REQUIRED WORK:
What is needed is the run of lines from the one with "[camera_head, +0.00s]" through the close of the data, set down exactly.
◇ ◇ ◇
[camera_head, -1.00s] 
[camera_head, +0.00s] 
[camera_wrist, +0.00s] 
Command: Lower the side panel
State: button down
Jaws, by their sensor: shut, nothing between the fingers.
◇ ◇ ◇
THE RESPONSE:
[camera_head, +0.00s] 
[camera_wrist, +0.00s] 
Command: Lower the side panel
State: button down
Jaws, by their sensor: shut, nothing between the fingers.

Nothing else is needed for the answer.